* **TASK REQUIREMENTS**
Determine how many lines contain the string "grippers", then reply with that figure only.

* **DATASET ROWS**
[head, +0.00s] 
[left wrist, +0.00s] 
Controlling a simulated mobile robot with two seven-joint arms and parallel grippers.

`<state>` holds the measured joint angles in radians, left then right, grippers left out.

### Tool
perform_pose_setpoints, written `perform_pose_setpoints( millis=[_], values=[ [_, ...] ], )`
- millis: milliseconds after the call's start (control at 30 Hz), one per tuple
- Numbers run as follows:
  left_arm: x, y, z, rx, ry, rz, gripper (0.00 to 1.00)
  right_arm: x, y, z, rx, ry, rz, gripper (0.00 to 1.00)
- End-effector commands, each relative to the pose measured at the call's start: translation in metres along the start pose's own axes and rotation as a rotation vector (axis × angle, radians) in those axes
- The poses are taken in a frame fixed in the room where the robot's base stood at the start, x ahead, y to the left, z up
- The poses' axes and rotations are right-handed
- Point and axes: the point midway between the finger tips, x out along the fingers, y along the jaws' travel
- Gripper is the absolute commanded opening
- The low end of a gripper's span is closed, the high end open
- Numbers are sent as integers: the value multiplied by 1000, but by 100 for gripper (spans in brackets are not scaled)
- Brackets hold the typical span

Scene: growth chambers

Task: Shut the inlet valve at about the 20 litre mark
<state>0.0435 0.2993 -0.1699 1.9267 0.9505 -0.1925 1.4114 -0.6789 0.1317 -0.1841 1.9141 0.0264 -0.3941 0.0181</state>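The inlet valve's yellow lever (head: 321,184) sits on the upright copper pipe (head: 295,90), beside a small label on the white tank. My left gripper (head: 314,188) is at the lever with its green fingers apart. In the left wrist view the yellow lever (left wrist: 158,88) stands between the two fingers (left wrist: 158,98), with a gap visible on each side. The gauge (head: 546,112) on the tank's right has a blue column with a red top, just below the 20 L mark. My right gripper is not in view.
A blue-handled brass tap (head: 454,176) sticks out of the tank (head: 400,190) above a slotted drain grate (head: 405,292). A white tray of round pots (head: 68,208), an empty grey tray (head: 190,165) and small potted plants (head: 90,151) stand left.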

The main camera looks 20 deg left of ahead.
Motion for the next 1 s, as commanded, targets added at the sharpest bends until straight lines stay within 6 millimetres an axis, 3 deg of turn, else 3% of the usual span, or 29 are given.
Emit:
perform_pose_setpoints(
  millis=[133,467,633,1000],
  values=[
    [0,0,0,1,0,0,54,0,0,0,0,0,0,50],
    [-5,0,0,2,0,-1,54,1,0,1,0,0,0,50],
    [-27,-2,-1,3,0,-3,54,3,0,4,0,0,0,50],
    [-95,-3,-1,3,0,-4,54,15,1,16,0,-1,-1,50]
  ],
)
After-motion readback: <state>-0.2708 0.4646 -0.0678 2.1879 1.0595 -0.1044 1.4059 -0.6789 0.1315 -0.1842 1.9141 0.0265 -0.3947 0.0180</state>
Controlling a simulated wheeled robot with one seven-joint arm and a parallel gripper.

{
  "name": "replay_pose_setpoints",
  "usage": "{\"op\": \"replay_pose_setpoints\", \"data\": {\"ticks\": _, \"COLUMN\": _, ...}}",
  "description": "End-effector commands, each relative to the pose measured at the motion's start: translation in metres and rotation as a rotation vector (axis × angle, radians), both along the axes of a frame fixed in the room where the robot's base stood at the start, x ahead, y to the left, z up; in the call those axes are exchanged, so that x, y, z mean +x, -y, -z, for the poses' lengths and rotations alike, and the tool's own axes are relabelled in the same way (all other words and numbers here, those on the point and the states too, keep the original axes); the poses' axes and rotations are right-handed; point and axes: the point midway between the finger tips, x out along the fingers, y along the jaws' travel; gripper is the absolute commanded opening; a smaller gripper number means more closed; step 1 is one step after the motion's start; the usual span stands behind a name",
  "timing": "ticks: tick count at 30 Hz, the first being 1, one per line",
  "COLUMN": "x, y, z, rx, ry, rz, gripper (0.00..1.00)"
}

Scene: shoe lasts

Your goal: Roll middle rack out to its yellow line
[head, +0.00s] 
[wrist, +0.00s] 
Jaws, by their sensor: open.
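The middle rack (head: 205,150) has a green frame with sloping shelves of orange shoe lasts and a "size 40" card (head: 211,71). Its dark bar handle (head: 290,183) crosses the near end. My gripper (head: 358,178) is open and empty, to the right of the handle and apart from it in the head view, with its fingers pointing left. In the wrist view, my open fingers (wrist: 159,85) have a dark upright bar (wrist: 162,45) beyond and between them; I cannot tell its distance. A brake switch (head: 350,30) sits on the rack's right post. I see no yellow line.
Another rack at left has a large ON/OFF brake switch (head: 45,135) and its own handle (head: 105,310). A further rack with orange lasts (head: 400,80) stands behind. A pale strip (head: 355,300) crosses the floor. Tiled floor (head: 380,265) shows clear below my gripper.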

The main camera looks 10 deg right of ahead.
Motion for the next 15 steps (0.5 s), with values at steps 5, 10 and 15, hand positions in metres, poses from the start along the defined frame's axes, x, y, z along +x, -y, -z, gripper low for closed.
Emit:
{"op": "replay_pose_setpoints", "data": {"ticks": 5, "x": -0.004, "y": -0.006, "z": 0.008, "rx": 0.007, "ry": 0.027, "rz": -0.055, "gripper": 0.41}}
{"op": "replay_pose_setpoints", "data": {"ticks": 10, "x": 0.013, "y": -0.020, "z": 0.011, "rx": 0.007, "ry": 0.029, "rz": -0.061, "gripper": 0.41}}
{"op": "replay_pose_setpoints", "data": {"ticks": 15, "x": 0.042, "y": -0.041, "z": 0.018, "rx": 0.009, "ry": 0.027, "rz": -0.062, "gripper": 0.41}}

* **EXPECTED ANSWER**
2